In 1788, in what is known today as Alabama, a French anthropologist is following a group of three men, a Creek Native, a fugitive slave and a white man. The small group or one of them may have killed someone, many people, or none – that will be revealed. The Frenchman may kill the three – or not – (but there seems to be that foreshadowing). But for all that the author seems to have let various literary qualities take over and the the tension fails.
by Katy Simpson Smith
2016/ 373 pages
rating : 7 / historical fiction
The narrative unfolds in a structure presenting the overall story in 1788 from one or another character and then an in-depth 1st person tale as each of the four main characters tells his own background. Then the main story continues with one or the other narrators. At one point a wife and maybe one other person tell a portion.

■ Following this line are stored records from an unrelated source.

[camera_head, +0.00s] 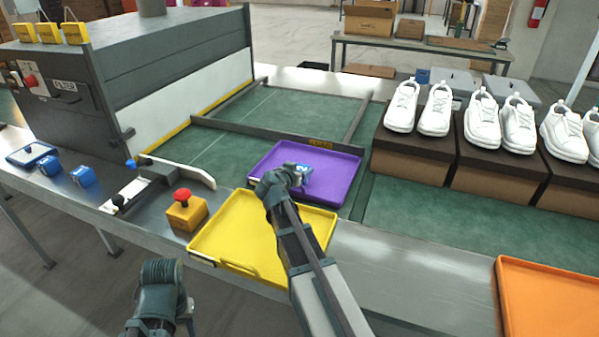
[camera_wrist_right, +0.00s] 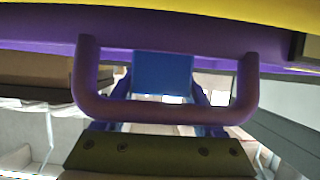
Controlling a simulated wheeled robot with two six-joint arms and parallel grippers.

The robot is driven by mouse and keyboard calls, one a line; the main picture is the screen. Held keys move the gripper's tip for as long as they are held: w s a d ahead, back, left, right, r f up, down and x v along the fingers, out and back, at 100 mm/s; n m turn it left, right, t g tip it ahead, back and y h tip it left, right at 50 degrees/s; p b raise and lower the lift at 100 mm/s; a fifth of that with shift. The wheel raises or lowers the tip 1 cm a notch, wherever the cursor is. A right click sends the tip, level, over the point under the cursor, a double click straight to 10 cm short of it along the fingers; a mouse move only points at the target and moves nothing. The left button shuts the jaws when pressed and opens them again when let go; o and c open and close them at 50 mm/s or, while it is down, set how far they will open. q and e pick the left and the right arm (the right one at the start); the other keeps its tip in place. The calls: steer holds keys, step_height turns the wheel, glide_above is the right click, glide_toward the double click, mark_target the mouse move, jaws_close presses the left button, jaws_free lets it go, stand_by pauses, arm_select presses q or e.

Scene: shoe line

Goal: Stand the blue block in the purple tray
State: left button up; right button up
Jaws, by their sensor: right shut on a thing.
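The purple tray (camera_head: 335,185) lies flat on the green mat in the middle of the line. My right gripper (camera_head: 298,178) reaches over the tray's left part and is shut on the blue block (camera_head: 306,172). In the right wrist view the blue block (camera_wrist_right: 162,74) shows between the fingers, behind the tray's purple handle (camera_wrist_right: 165,110). The gripper hides much of the block, and I cannot tell whether its base touches the tray floor. My left gripper (camera_head: 187,308) is low at the lower left, away from the tray; its jaw opening is unclear.
A yellow tray (camera_head: 207,240) lies in front of the purple tray, under my right arm. A red-topped button box (camera_head: 186,211) stands left. Shoe boxes (camera_head: 410,155) bearing white shoes stand right. An orange tray (camera_head: 545,300) is at the lower right. Blue items (camera_head: 83,176) lie far left.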

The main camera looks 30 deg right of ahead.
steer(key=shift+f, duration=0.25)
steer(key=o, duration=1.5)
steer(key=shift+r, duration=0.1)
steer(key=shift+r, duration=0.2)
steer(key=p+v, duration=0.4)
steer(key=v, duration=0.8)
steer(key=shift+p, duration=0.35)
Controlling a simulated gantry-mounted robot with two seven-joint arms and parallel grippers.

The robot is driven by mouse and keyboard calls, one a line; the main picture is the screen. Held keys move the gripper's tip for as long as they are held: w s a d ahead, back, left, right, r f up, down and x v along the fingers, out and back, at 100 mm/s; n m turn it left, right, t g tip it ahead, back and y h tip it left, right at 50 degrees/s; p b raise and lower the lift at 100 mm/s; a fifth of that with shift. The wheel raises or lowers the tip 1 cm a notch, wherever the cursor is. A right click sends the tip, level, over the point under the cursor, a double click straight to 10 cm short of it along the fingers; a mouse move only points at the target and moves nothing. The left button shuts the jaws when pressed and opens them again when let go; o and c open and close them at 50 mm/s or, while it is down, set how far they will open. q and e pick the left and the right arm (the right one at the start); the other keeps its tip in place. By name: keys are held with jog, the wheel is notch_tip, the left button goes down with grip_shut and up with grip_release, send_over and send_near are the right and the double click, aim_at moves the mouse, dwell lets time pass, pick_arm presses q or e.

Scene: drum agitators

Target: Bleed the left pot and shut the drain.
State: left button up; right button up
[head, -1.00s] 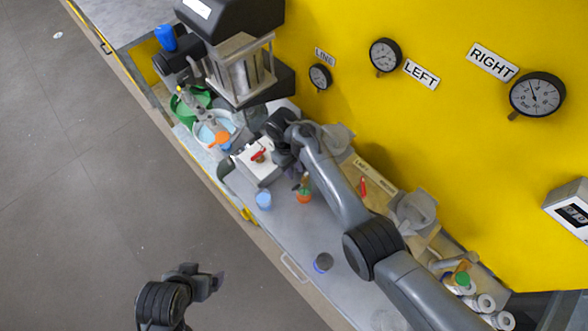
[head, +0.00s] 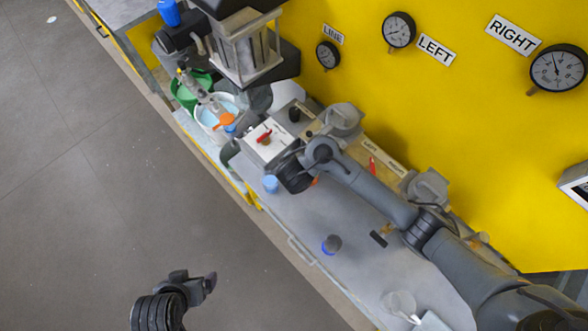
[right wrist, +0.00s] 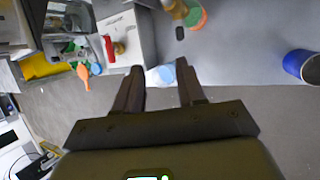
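The left gauge (head: 398,30) hangs on the yellow wall beside a LEFT sign (head: 436,50). Two grey pot-like housings, one at left (head: 342,118) and one at right (head: 428,187), stand behind a strip marked LEFT and RIGHT. A red lever (head: 372,166) is between them. A white box with a red-handled valve (head: 264,138) sits on the bench; the red handle also shows in the right wrist view (right wrist: 109,48). My right gripper (right wrist: 160,68) is open, with a light-blue cup (right wrist: 164,75) seen between its fingertips. My left gripper (head: 208,283) is over the floor; its fingers are unclear.
A green tub (head: 188,92) and a white tub of bluish liquid (head: 208,112) stand at the bench's left end. A blue-rimmed container (head: 331,244) stands on the grey bench. My right arm hides part of the bench. The bench front is mostly clear.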

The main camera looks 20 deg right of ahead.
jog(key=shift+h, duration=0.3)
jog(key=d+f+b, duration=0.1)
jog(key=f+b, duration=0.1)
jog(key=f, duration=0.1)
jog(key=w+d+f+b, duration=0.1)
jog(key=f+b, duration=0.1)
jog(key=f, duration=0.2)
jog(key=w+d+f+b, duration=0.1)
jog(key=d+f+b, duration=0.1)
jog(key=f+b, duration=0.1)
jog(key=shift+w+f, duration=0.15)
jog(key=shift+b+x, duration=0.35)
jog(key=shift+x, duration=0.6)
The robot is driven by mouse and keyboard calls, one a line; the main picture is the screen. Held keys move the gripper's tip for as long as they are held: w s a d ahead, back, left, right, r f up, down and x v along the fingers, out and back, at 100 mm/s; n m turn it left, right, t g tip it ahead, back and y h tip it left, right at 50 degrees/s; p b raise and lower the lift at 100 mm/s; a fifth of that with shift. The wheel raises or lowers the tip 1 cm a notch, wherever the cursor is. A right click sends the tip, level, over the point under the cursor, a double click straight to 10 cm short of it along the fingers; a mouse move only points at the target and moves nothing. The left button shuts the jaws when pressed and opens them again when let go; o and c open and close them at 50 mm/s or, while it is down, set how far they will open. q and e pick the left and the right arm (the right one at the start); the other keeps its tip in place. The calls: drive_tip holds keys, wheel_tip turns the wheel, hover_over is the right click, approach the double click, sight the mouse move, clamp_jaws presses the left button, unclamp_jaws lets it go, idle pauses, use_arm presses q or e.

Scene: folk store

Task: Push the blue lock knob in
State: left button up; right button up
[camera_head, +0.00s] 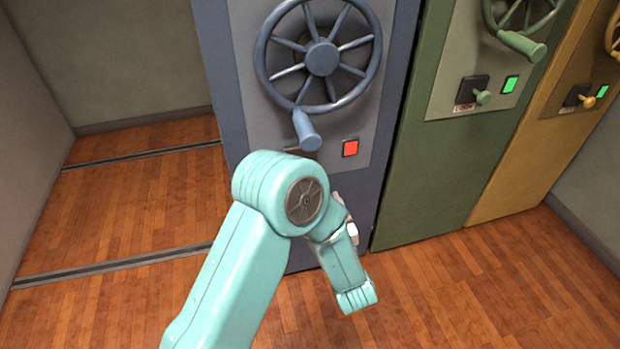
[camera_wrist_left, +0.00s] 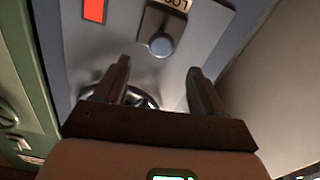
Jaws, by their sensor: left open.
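The blue lock knob (camera_wrist_left: 162,45) sits on a dark plate on the blue cabinet's panel in the left wrist view, where the panel looks upside down. In the head view my arm and the wheel's handle hide most of the knob's area. My left gripper (camera_wrist_left: 158,68) is open and empty. Its two fingers point at the panel, with the knob seen just beyond and between their tips, apart from them. In the head view my left arm covers the fingertips. The right gripper is not in view.
The blue cabinet (camera_head: 365,190) has a spoked wheel (camera_head: 322,58) with a blue handle (camera_head: 306,130) and a red light (camera_head: 350,148). A green cabinet (camera_head: 430,180) and a yellow cabinet (camera_head: 515,165) stand to the right, with green lights. Wooden floor is clear at left and front.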

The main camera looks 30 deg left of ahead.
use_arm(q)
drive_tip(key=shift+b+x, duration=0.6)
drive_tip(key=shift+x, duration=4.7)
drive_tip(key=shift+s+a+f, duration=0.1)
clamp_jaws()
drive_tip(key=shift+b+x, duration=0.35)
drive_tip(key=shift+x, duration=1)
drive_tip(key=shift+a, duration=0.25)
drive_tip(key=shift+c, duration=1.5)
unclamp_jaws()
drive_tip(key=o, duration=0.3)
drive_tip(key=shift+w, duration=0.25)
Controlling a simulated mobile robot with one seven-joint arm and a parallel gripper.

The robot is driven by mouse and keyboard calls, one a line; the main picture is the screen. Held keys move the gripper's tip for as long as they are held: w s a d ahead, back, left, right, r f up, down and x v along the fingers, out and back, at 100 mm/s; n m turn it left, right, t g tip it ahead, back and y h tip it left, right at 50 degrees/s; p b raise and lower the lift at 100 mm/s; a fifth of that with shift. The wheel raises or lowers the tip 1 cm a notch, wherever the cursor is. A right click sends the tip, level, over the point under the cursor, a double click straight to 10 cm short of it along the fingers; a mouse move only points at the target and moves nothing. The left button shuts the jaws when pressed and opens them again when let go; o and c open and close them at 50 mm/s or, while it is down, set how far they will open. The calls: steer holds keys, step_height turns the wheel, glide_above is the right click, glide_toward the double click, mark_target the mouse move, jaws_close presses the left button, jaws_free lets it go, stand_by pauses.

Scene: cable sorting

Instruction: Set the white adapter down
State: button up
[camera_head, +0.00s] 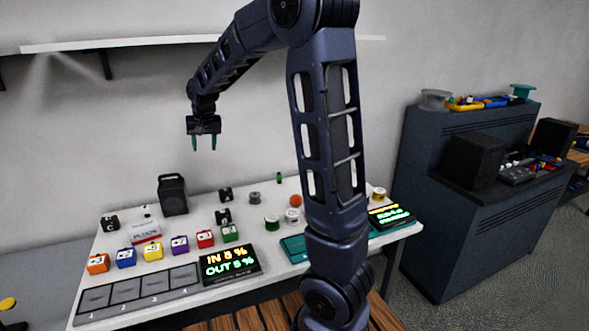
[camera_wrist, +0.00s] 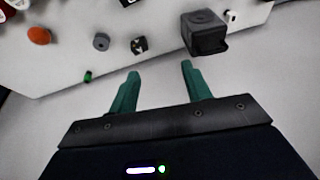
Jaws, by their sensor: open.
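My gripper (camera_head: 204,143) is raised well above the white table (camera_head: 262,199), near the wall. Its two green fingers are apart with nothing between them; the wrist view also shows the open fingers (camera_wrist: 160,72). A small white piece (camera_head: 147,211), perhaps the white adapter, sits on the table left of a black speaker-like box (camera_head: 173,195). The white piece also shows at the top right of the wrist view (camera_wrist: 231,16), beside the black box (camera_wrist: 204,32). It is apart from my gripper. Its details are too small to tell.
Several coloured cubes stand in a row behind the grey numbered pads (camera_head: 125,290) and a lit display (camera_head: 229,263). Black cubes, spools and an orange ball (camera_head: 296,200) lie further right. My arm hides part of the table's right side. A shelf (camera_head: 120,43) runs along the wall.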

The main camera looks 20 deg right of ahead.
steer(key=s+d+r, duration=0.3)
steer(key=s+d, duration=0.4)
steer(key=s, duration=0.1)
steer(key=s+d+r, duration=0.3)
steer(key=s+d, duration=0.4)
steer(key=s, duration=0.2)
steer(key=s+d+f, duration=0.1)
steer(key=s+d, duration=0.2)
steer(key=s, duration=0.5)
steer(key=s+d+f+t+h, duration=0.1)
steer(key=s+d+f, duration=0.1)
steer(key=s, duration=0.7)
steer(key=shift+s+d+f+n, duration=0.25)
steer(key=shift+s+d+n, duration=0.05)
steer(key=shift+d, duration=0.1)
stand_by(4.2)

There is lots and lots and lots of backstory to wade through. I’m sure it’s to get to the heart of the theme of all men, no matter the skin tone or heritage, are quite a lot alike but …
The first character presented in depth is Bob, a runaway-slave with a wife and children back home in Florida who dreams of a piece of land out west. Out on the trail he first meets Cat, a rather pathetic white man who seems lost in some non-physical ways. After a few days travel those two come across a Muskogee Native named Istillicha who is on the trail to get his own money returned and create a tribe of his own, maybe his old one back. Finally, the background tale of Le Clerc, the tracker- anthropologist and French ex-patriot, is told.
This could have been a powerful book with page-turning tension in a quest theme OR literary exploration of a fascinating theme-driven work complete with theologically based symbolism without redemption. Unfortunately it wasn’t quite able to be both very well and I think that’s what Smith tried for.